**INFORMATION SHOWN:**
● ● ● ● ● ● ●

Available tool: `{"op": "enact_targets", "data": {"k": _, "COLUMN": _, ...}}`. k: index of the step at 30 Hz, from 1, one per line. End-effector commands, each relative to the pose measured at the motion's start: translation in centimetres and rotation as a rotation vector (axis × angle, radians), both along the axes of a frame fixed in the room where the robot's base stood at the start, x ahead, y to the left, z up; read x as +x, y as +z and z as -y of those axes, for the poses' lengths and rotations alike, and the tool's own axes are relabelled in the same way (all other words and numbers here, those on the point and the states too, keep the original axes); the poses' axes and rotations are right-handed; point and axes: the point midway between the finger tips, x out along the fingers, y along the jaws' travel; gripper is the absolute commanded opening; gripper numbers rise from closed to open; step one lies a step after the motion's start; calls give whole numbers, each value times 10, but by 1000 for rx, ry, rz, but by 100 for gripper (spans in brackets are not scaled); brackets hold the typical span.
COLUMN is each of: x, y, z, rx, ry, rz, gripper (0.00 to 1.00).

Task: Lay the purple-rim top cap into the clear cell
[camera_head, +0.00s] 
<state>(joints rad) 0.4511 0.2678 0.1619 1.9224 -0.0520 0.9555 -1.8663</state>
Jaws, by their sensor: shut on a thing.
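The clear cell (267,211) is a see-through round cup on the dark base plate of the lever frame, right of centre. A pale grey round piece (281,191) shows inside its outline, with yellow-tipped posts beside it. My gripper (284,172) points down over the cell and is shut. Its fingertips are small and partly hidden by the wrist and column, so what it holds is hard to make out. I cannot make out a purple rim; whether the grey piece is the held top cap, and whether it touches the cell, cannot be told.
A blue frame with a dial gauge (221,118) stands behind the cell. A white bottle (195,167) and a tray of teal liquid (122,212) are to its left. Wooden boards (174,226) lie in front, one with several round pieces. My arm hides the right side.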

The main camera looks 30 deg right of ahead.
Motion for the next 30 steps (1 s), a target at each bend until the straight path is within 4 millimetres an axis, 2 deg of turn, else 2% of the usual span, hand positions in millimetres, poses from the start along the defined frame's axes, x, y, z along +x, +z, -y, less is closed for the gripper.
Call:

● ● ● ● ● ● ●

**TASK DIRECTIONS:** Starting from the line with "COLUMN is each" and ending with the final line of the data, quote every line exactly, both ends included.

**WORKED ANSWER:**
COLUMN is each of: x, y, z, rx, ry, rz, gripper (0.00 to 1.00).

Task: Lay the purple-rim top cap into the clear cell
[camera_head, +0.00s] 
<state>(joints rad) 0.4511 0.2678 0.1619 1.9224 -0.0520 0.9555 -1.8663</state>
Jaws, by their sensor: shut on a thing.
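The clear cell (267,211) is a see-through round cup on the dark base plate of the lever frame, right of centre. A pale grey round piece (281,191) shows inside its outline, with yellow-tipped posts beside it. My gripper (284,172) points down over the cell and is shut. Its fingertips are small and partly hidden by the wrist and column, so what it holds is hard to make out. I cannot make out a purple rim; whether the grey piece is the held top cap, and whether it touches the cell, cannot be told.
A blue frame with a dial gauge (221,118) stands behind the cell. A white bottle (195,167) and a tray of teal liquid (122,212) are to its left. Wooden boards (174,226) lie in front, one with several round pieces. My arm hides the right side.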

The main camera looks 30 deg right of ahead.
Motion for the next 30 steps (1 s), a target at each bend until the straight path is within 4 millimetres an axis, 2 deg of turn, else 2% of the usual span, hand positions in millimetres, poses from the start along the defined frame's axes, x, y, z along +x, +z, -y, less is closed for the gripper.
Call:

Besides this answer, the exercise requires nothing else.